The “Necessary Nine” began on Friday night against Tampa Bay. With nine games against the Rays, A’s and Red Sox standing between the Yankees from the All-Star break and four consecutive off days, this is their chance to create separation in the division and take the Red Sox out of the race completely. The Red Sox have played better of late even with the worst rotation in the league, but they’re still six games under .500 (39-45) even if Bostonians want you to believe that record is reversed with their over-the-top optimism. A series win or another sweep in Boston this weekend would keep the Yankees where they are and send the city of Boston into an All-Star Game depression, allowing them to do something other than focus on baseball for the rest of summer.
Sunday’s loss to the Rays was the 82nd game of the season and the official start of the second half (the first post-All-Star Game will be the 89th game), and with the 8-1 loss, the Yankees are 44-38 and one game up in the division.
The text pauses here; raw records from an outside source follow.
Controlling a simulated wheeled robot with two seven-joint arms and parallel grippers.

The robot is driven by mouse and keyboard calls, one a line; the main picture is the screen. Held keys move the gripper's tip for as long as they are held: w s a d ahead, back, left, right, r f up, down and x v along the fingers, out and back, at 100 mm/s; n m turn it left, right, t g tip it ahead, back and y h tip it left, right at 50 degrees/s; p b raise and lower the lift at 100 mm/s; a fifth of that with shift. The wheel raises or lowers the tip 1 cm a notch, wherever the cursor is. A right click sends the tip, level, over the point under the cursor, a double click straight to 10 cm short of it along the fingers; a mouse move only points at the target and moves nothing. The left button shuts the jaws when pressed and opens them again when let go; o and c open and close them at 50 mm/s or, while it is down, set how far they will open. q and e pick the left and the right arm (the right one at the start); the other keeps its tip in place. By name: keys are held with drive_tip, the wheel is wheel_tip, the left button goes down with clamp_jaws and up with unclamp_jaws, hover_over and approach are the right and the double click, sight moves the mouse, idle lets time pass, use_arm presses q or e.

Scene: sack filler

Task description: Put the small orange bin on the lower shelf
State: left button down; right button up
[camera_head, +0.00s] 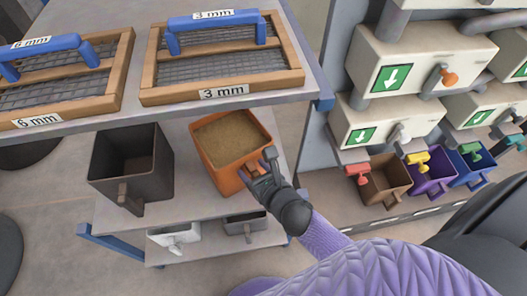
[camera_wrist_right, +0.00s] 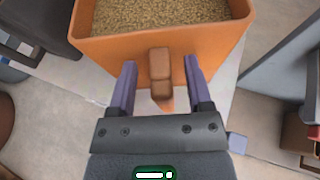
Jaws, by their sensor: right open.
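The orange bin (camera_head: 228,143), filled with tan grain, stands upright on the middle shelf (camera_head: 180,205), right of a dark bin. It also shows in the wrist view (camera_wrist_right: 165,40), with its handle (camera_wrist_right: 160,65) facing my gripper. My right gripper (camera_head: 262,168) is at the bin's front handle; in the wrist view its fingers (camera_wrist_right: 160,70) stand open on either side of the handle, with a gap on each side. The lower shelf (camera_head: 205,243) below holds a white bin and a grey bin. My left gripper is out of view.
The dark bin (camera_head: 132,165) stands close by on the left. The white bin (camera_head: 173,236) and grey bin (camera_head: 245,226) are below. Sieves (camera_head: 222,60) lie on the top shelf above. Dispensers (camera_head: 395,65) with coloured bins (camera_head: 430,175) stand at the right.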

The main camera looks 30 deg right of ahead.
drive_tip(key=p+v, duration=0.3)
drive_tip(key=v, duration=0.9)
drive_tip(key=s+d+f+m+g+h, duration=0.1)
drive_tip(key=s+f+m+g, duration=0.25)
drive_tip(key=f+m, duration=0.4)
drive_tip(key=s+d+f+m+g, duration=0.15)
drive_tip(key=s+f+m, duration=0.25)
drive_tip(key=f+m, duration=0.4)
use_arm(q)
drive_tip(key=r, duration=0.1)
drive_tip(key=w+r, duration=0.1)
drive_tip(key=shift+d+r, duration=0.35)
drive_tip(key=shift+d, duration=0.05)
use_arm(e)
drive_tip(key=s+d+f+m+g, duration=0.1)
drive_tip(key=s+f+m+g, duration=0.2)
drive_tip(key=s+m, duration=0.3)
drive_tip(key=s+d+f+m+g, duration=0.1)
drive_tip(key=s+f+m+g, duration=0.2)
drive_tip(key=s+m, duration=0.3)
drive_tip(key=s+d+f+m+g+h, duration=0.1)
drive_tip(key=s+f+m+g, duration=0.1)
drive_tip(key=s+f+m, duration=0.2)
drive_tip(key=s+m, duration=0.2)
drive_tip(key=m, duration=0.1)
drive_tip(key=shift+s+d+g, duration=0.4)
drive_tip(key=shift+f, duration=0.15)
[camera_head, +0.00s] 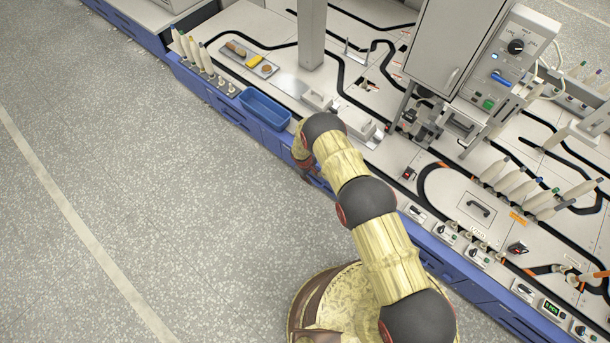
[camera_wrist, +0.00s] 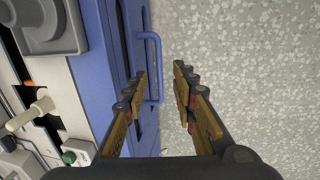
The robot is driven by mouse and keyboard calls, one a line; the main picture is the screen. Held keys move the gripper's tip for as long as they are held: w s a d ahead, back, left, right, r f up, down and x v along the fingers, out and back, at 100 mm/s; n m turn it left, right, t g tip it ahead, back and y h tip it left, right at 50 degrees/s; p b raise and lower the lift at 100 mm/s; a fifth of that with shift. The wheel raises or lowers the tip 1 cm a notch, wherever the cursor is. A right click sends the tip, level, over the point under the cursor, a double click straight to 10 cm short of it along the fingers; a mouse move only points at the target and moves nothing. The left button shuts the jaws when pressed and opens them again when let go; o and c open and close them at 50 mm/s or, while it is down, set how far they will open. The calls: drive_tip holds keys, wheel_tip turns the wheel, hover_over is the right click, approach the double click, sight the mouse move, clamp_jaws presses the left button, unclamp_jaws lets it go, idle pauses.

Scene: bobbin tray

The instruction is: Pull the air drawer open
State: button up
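A blue drawer front (camera_wrist: 112,30) with a blue U-shaped handle (camera_wrist: 157,60) shows in the wrist view, and the drawer looks closed. No label on it is readable, so I cannot tell if it is the air drawer. My gripper (camera_wrist: 162,72) is open and empty. Its fingertips lie on either side of the handle's bar in the picture, the left one on the drawer side. I cannot tell whether they touch it or how far off it is in depth. In the head view my gripper (camera_head: 308,168) is beside the blue bench front, mostly hidden by my arm.
A blue open bin (camera_head: 265,108) stands at the bench edge, left of my arm. White bobbins (camera_head: 200,58) stand farther left. Above the drawer, the bench top (camera_head: 340,100) carries fixtures and black tracks. The grey floor (camera_head: 150,190) in front is clear.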

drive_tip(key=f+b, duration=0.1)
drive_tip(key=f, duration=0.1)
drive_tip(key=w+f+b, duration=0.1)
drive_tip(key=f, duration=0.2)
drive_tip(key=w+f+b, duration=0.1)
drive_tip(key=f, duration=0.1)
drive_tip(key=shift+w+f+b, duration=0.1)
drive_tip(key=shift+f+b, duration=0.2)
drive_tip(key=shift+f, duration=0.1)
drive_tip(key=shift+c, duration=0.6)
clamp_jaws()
The series win over the Rays was the first checkpoint for the “Necessary Nine” since it kept them on pace for the needed record over this stretch, kept the Rays at bay and kept the Yankees in first place and still one game up, which is where they were before Friday’s game, while taking three more games off the schedule. Next up is beating up on the lowly A’s before the important first-half finale in Boston.
But before the Yankees head to Boston, they have to take care of business at home against the A’s, a last-place team that already took three of four from them in Oakland at the end of May. And since the Yankees never miss out on facing an opposing team’s ace, of course they will see Sonny Gray in the series opener on Tuesday night. It will be the second time the Yankees have seen him, after just having seen Chris Archer over the weekend, C.J. Wilson the series before that, Dallas Keuchel the series before that and Cole Hamels the series before that.
The Yankees should win six of the nine and now that they have already won two, that means winning four of six against the last-place A’s and Red Sox. “Should” was never a problem in the pre-2013 Yankees world, but now it’s become a dangerous and powerful word that leaves Yankees fans puzzled after disappointing losses to bad teams.
I want to go back to when the Yankees took care of business against bad teams and games they “should” win turned into actual wins. I want to go back to when the Yankees being in first place at the All-Star break was a sure-thing. We’re almost there.